• **Directions**: Exactly the lines from the one containing "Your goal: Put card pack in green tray" through the one containing "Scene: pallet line" are to be returned, please, without any pictures.
:::::
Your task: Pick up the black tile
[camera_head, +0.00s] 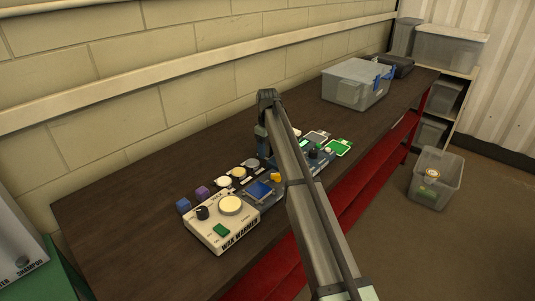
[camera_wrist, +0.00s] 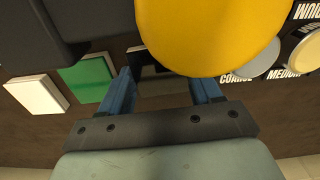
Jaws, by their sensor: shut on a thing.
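My gripper (camera_wrist: 163,80) shows in the wrist view with its two blue fingers on either side of a dark, glossy piece, which looks like the black tile (camera_wrist: 148,70). The gripper is shut on it. The tile's far part is hidden behind a large yellow round thing (camera_wrist: 210,28), so I cannot tell whether it touches the table. A green tile (camera_wrist: 88,78) and a white tile (camera_wrist: 36,95) lie to the left of the fingers. In the head view my arm hides the fingers and the black tile.
A wax warmer (camera_head: 222,220) stands at the table's near end, with purple and blue blocks (camera_head: 190,201) behind it. Round pads labelled COARSE (camera_wrist: 258,60) and MEDIUM (camera_wrist: 304,54) lie right of the fingers. A lidded grey bin (camera_head: 355,84) stands farther back. The table's left part is clear.

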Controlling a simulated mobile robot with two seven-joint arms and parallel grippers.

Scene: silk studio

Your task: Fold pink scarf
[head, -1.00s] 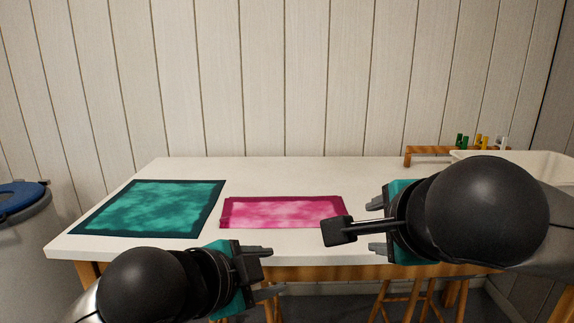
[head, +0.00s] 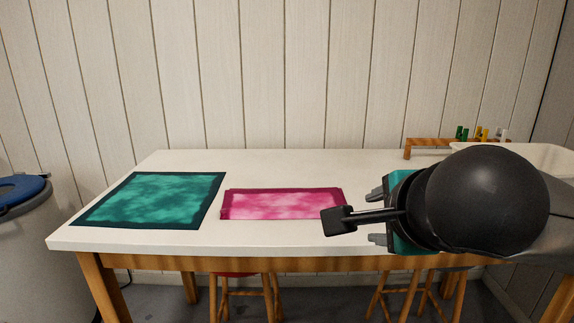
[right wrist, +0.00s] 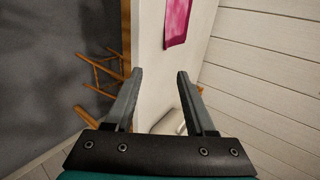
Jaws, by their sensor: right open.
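The pink scarf (head: 282,204) lies on the white table (head: 290,240) as a wide, flat rectangle with a darker pink border. Edges at its top and right look slightly offset, as if layered. It also shows at the top of the right wrist view (right wrist: 177,20), partly cut off. My right gripper (head: 376,213) is to the right of the scarf in the head view, apart from it. Its fingers (right wrist: 155,80) are spread open with nothing between them. My left gripper is out of view.
A teal scarf (head: 150,199) with a dark border lies flat at the table's left. A wooden rack (head: 430,145) with small bottles and a white basin (head: 520,156) are at the back right. A grey bin (head: 30,250) stands left of the table; stools (head: 245,295) are underneath.

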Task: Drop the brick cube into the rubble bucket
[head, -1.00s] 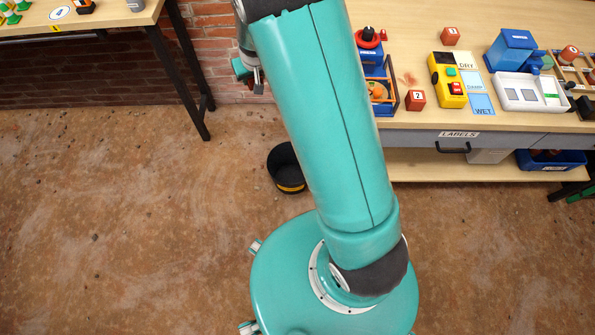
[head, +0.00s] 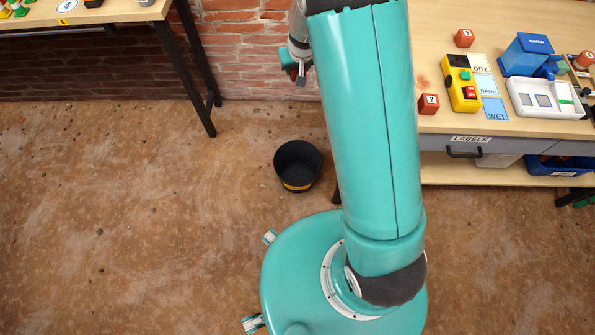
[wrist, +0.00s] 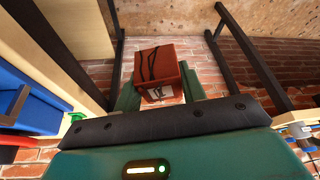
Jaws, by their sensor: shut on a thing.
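A brick-red cube (wrist: 160,70) with dark lines on one face and a white label is between the green fingers of my gripper (wrist: 160,84) in the wrist view. My gripper is shut on it. In the head view the arm's far end and the wrist housing are partly hidden behind my own arm link, and the held cube does not show. The rubble bucket (head: 298,166) is black with a yellow band and stands on the floor. It looks empty. My gripper is above floor level, away from the bucket.
Two more red cubes, numbered 2 (head: 429,104) and 3 (head: 464,38), sit on the workbench (head: 440,122) at the right. A yellow meter (head: 461,84) and a white tray (head: 546,98) are there too. Another table (head: 130,14) stands at the upper left. The floor around the bucket is clear.

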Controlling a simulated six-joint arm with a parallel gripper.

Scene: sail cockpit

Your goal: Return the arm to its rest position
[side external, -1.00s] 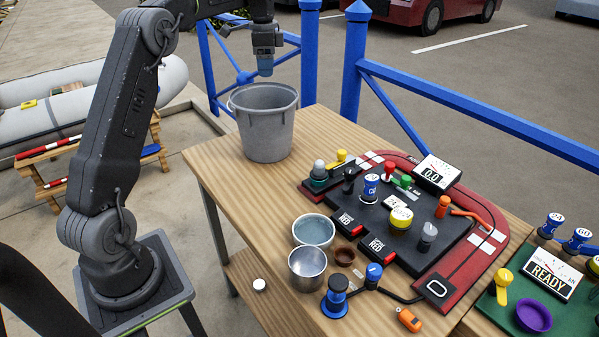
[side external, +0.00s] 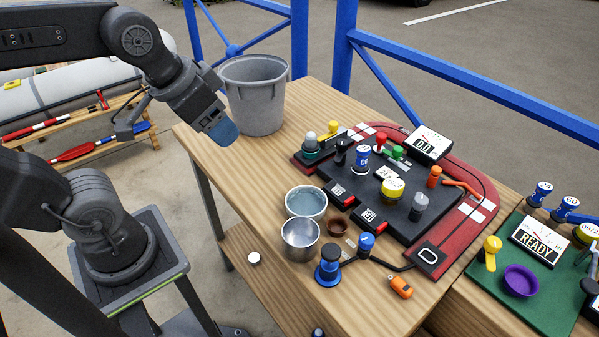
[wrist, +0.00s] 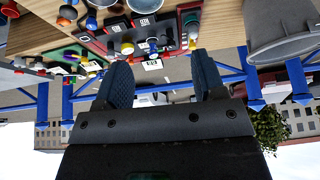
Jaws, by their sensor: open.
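My gripper (side external: 222,132) hangs at the left edge of the wooden table, in front of and a little below the rim of the grey bucket (side external: 255,105). My arm is folded back over its base, with the upper links running in from the left. In the wrist view the two blue fingers of my gripper (wrist: 160,85) stand apart with nothing between them. That view looks out upside down over the table toward the blue railing. The bucket also shows at the upper right of the wrist view (wrist: 285,30).
The table (side external: 240,175) holds a dark panel (side external: 400,215) with coloured knobs on a red base. Two metal cups (side external: 300,238), a blue knob (side external: 328,268) and an orange item (side external: 400,287) lie nearer. Blue railing (side external: 480,95) runs behind. A green board (side external: 535,290) is at right.

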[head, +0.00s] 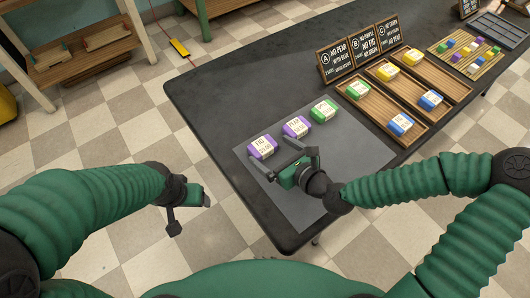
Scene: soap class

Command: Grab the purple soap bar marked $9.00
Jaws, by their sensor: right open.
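Two purple soap bars with white labels lie on a grey mat (350,154) on the dark table. The left purple bar (263,147) is nearest my right gripper; the other purple bar (296,127) lies just up and right of it. The label print is too small to read surely, so I cannot tell which is $9.00. A green bar (324,110) continues the row. My right gripper (283,161) is open and empty, its fingers over the mat close to the left purple bar. My left gripper (190,212) hangs off the table's left edge; its opening is unclear.
Wooden trays (419,91) with green, yellow and blue soaps stand at the right, behind them three black signs (362,50). A board of small coloured blocks (462,66) lies farther right. The table's left part is bare. Shelves (85,45) stand at upper left.

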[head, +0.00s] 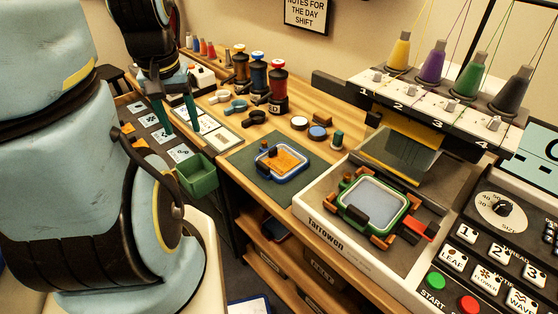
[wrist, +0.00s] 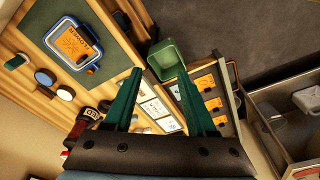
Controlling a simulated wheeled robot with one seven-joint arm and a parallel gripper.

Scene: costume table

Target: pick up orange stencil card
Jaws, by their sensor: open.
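An orange card (head: 283,160) lies in a blue-rimmed hoop on the green mat; the wrist view shows it with lettering (wrist: 75,45). Other orange cards show at the left edge of the dark card rack (head: 140,142), one of them near its front (head: 128,127). In the wrist view several orange cards with dark marks (wrist: 212,103) sit in this rack, right of my fingers. My gripper (head: 184,131) has its two green fingers apart and pointing down, above the rack and tabletop edge. Nothing is between the fingertips (wrist: 159,75).
A green bin (head: 197,175) hangs at the table edge close to my gripper. A tray of pale cards (head: 215,134) lies on the table behind it. Spools (head: 278,82) and small round pots stand further right. The embroidery machine (head: 370,215) fills the right side.

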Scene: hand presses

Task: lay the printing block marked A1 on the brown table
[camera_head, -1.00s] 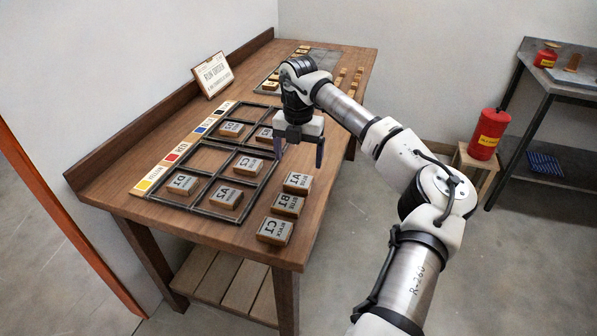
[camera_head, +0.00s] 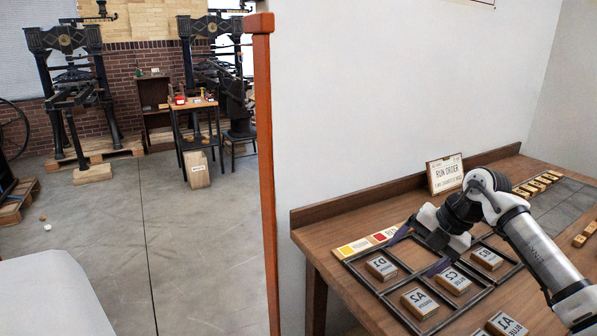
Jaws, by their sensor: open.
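The printing block marked A1 (camera_head: 508,324) lies on the wooden bench top, just outside the dark grid frame (camera_head: 392,307). The bottom edge of the view cuts it off. The bench (camera_head: 335,226) has a brown top. A small table (camera_head: 194,104) with a brownish top stands far off at the back left. My gripper (camera_head: 419,253) is open over the grid, its fingers spread, with no block seen between them. It is apart from A1, farther back and to the left.
Blocks D1 (camera_head: 381,267), A2 (camera_head: 418,301) and C2 (camera_head: 453,281) lie in the grid. A run order sign (camera_head: 445,174) stands at the back. An orange post (camera_head: 267,180) rises left of the bench. Open grey floor (camera_head: 190,240) leads to the small table, with presses (camera_head: 75,90) behind.

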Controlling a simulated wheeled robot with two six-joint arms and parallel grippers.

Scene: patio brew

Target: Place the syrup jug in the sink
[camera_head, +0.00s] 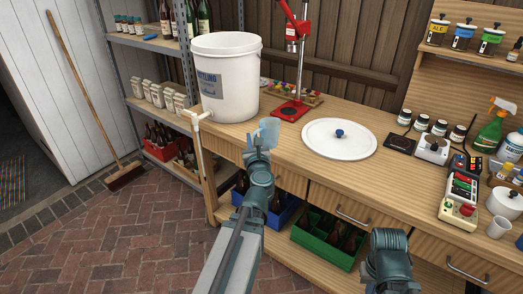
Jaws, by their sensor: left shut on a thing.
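My left gripper (263,140) reaches up over the front of the wooden workbench (410,185). It is shut on a small pale-blue, see-through vessel (269,127) that looks like the syrup jug. The gripper partly hides its lower part, and its contents cannot be made out. It is in front of the white bucket, near the bench's front left edge. Of my right arm, a teal joint shows at the bottom right; its fingers are not in view. No sink is in view.
A white brewing bucket (227,85) with a tap stands at the bench's left end. Right of it are a red bottle capper (291,80) and a round white lid (339,139). Jars, scales and a spray bottle (494,125) crowd the right. Crates of bottles (324,237) sit below.

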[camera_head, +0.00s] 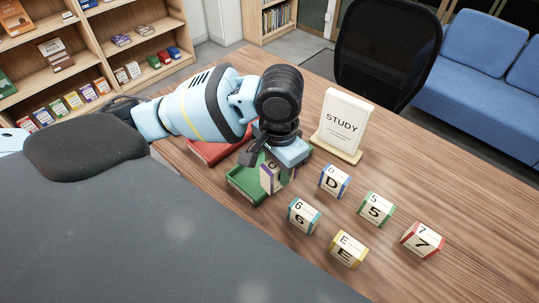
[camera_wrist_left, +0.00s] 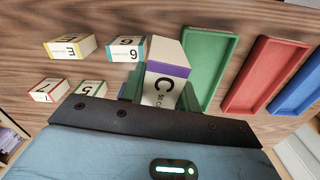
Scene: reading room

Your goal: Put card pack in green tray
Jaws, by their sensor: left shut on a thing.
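My left gripper (camera_head: 266,160) is shut on a white card pack (camera_head: 270,178) with a purple band and the letter C. The pack is upright at the green tray (camera_head: 241,184), overlapping its right part in the head view. In the left wrist view, the pack (camera_wrist_left: 165,85) sits between the fingers of my left gripper (camera_wrist_left: 158,92), with the green tray (camera_wrist_left: 207,62) just right of it, partly hidden. I cannot tell whether the pack touches the tray. My right gripper is not in view.
A red tray (camera_head: 208,152) is beside the green one, and a blue tray (camera_wrist_left: 298,92) shows in the wrist view. Several other packs, such as D (camera_head: 335,181) and 6 (camera_head: 303,215), stand to the right. A STUDY sign (camera_head: 342,122) stands behind.

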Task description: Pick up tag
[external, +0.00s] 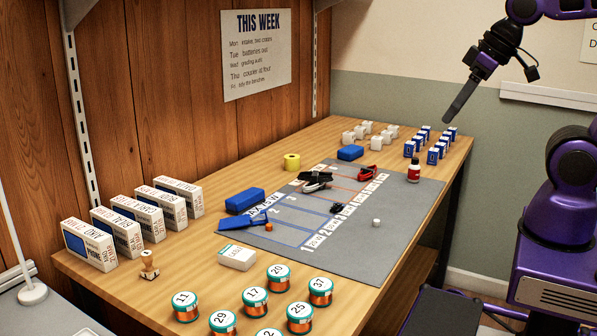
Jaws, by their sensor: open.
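No object is clearly readable as a tag in the external view, and I cannot tell which small item it is. A flat blue piece (240,223) lies at the left end of the grey mat (385,240), with a small orange cube (268,227) beside it. My gripper (456,108) is open and empty, held high at the upper right above the far end of the table, apart from everything.
White phone boxes (115,232) line the left wall. Blue-and-white small boxes (433,153) stand at the far right.

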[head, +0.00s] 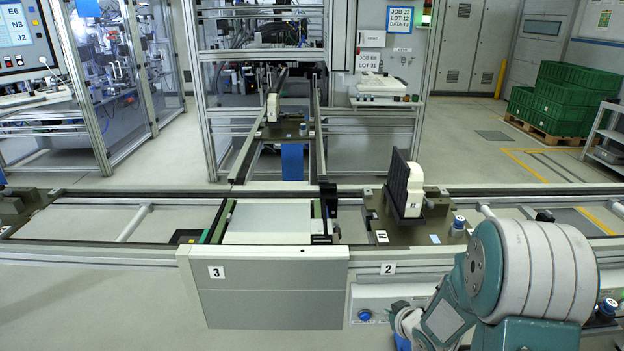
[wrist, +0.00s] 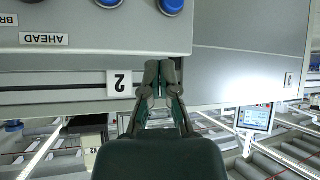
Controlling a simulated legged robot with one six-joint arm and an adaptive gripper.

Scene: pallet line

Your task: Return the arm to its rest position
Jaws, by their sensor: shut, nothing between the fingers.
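My gripper (wrist: 159,72) is in the middle of the wrist view, its two fingers side by side, shut and empty. It appears in front of the conveyor's front rail and the control panel, near the upside-down "2" label (wrist: 119,84). I cannot tell how far the fingertips are from the panel. In the head view my teal and white arm is folded low at the bottom right, in front of the line. My gripper cannot be made out clearly there.
The conveyor rail (head: 115,255) runs across the head view. A pallet (head: 400,232) by label 2 (head: 388,268) carries a black plate with a white part (head: 430,181). A panel with blue buttons (wrist: 171,5) is close to my gripper. Green crates (head: 565,98) stand far right.

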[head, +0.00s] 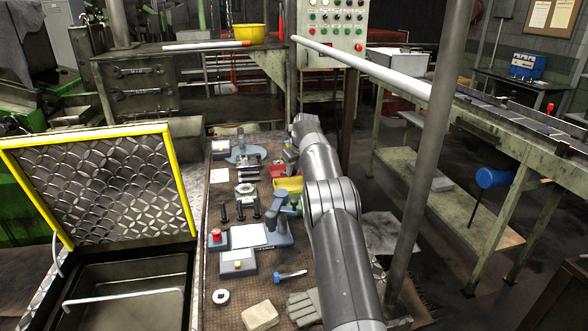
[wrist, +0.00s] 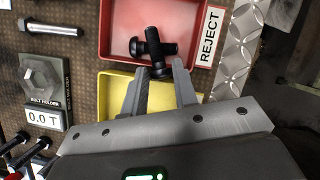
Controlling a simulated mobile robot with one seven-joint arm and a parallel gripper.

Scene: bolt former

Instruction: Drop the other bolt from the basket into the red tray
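In the wrist view, the red tray (wrist: 113,42) with a REJECT label holds two black bolts (wrist: 153,48) that lie crossed. The yellow tray (wrist: 110,92) sits beside it, nearer my gripper, and no bolt shows in its visible part. My gripper (wrist: 160,70) is open, its two fingers apart over the trays' shared edge. The fingertips are close to the bolts, with no bolt clearly held between them. In the head view, the yellow tray (head: 286,184) shows beside my arm, and part of the red tray (head: 277,171) shows behind it. My arm hides my fingers there.
A bolt holder (wrist: 42,85) with a display and a loose silver bolt (wrist: 52,29) lie left of the trays. Black bolts (head: 240,213) stand in a row on the bench. A metal pole (head: 424,150) stands right of my arm.

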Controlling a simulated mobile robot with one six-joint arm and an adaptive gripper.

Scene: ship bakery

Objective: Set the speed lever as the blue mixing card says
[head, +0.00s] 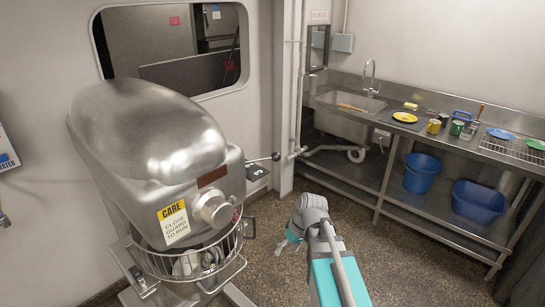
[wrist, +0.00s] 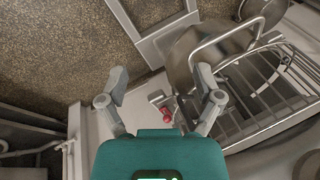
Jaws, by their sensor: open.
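A large steel mixer (head: 150,140) stands at the left in the head view. A lever with a dark knob (head: 275,156) sticks out from its right side, above a small dark plate; whether this is the speed lever I cannot tell. I see no card that I can make out as the blue mixing card. My gripper (head: 289,242) is low over the floor, right of the mixer and apart from it. In the wrist view my gripper (wrist: 162,80) has its fingers spread and nothing between the tips. A small red knob (wrist: 166,115) shows beyond and between the fingers.
The mixer's wire guard (head: 165,262) and bowl are at its front; the guard also shows in the wrist view (wrist: 262,92). A steel sink bench (head: 440,140) with dishes and blue tubs (head: 421,172) stands at the right.

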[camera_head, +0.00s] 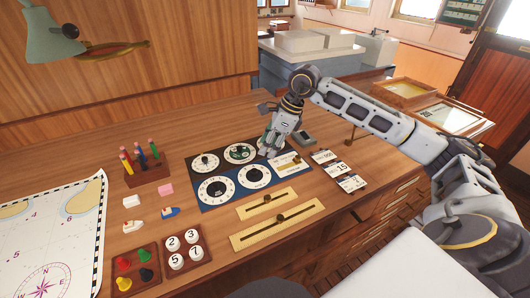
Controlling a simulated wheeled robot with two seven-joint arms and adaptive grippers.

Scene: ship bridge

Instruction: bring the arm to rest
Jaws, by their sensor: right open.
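My right arm reaches in from the right over the wooden desk. My right gripper (268,146) points down over the upper right part of the dial panel (194,205), next to the upper right dial (240,153). Its jaws are open; nothing shows between them, though the fingertips are small and partly hidden. I cannot tell whether they touch the panel. My left gripper and left arm are not in view.
Brass slider plates (274,228) lie in front of the panel, with black-and-white cards (340,168) to its right. A pencil block (148,173), small boats, a peg tray (135,272) and a numbered tray (187,262) stand left. A chart (55,235) covers the left end.

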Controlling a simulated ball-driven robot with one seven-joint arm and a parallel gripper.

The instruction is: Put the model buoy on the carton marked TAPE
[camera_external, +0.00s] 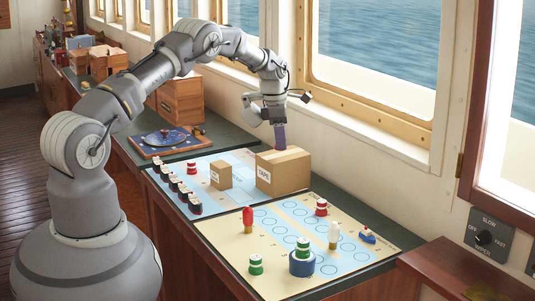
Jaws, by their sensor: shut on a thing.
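My gripper (280,139) points down over the large brown carton (290,178) at the right end of the blue chart. The carton's white side label seems to read TAPE. My gripper is shut on a narrow dark purple thing (281,142), which is low over or touching the carton's top; I cannot tell which. It is too small to tell whether this is the model buoy. Buoy-like pieces stand on the yellow chart: a red-and-white one (321,207), a green-and-white one (303,246) on a blue round base, and another green-and-white one (256,264).
A smaller carton (221,175) stands left of the large one. Several black-and-white pieces (181,191) line the blue chart's left edge. The window wall is close behind.

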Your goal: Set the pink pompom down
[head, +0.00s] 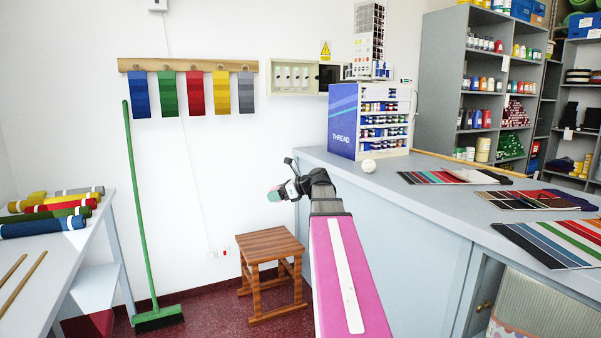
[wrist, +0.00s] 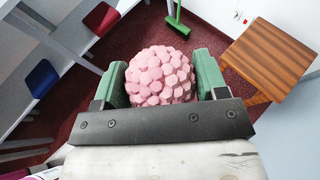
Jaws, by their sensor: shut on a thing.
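The pink pompom (wrist: 159,76) is a round, bumpy ball between the two green fingers of my gripper (wrist: 161,82) in the wrist view. My gripper is shut on it, with a finger against each side. In the head view my gripper (head: 275,194) is at the end of my pink arm, left of the counter's front edge and above floor level.
A wooden stool (head: 268,246) stands below. A green broom (head: 138,220) leans on the wall. A left table (head: 50,262) holds fabric rolls.

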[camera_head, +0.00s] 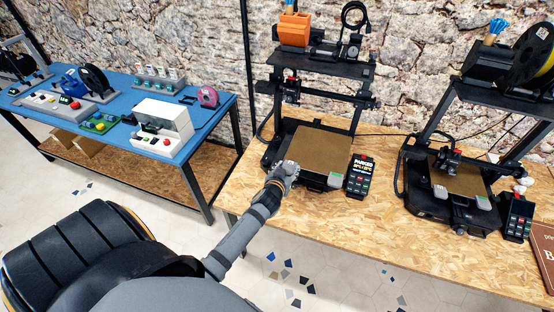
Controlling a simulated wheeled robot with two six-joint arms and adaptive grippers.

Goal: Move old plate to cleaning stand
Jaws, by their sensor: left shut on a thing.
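A brown-gold build plate (322,150) lies on the bed of the near-left black printer (322,67). My left gripper (289,172) reaches in from the lower left and is shut at the front left edge of this plate. The gripper's own body hides its fingertips and the exact hold. A second brown plate (462,174) lies on the bed of the right printer (430,205). I cannot tell for certain which item is the cleaning stand. My right gripper is not in view.
A control panel (359,176) reading "PARKED" stands right of the near-left printer. The wooden table's front strip (330,222) is mostly clear.
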:::::
• **Answer below**:
Your goal: Put card pack in green tray
Jaws, by their sensor: left shut on a thing.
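My left gripper (camera_head: 266,160) is shut on a white card pack (camera_head: 270,178) with a purple band and the letter C. The pack is upright at the green tray (camera_head: 241,184), overlapping its right part in the head view. In the left wrist view, the pack (camera_wrist_left: 165,85) sits between the fingers of my left gripper (camera_wrist_left: 158,92), with the green tray (camera_wrist_left: 207,62) just right of it, partly hidden. I cannot tell whether the pack touches the tray. My right gripper is not in view.
A red tray (camera_head: 208,152) is beside the green one, and a blue tray (camera_wrist_left: 298,92) shows in the wrist view. Several other packs, such as D (camera_head: 335,181) and 6 (camera_head: 303,215), stand to the right. A STUDY sign (camera_head: 342,122) stands behind.

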Task description: Pick up tag
[external, +0.00s] 
Jaws, by their sensor: open.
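No object is clearly readable as a tag in the external view, and I cannot tell which small item it is. A flat blue piece (240,223) lies at the left end of the grey mat (385,240), with a small orange cube (268,227) beside it. My gripper (456,108) is open and empty, held high at the upper right above the far end of the table, apart from everything.
White phone boxes (115,232) line the left wall. Blue-and-white small boxes (433,153) stand at the far right.

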[head, +0.00s] 
[wrist, +0.00s] 
Controlling a simulated legged robot with one six-joint arm and an adaptive gripper.

Scene: pallet line

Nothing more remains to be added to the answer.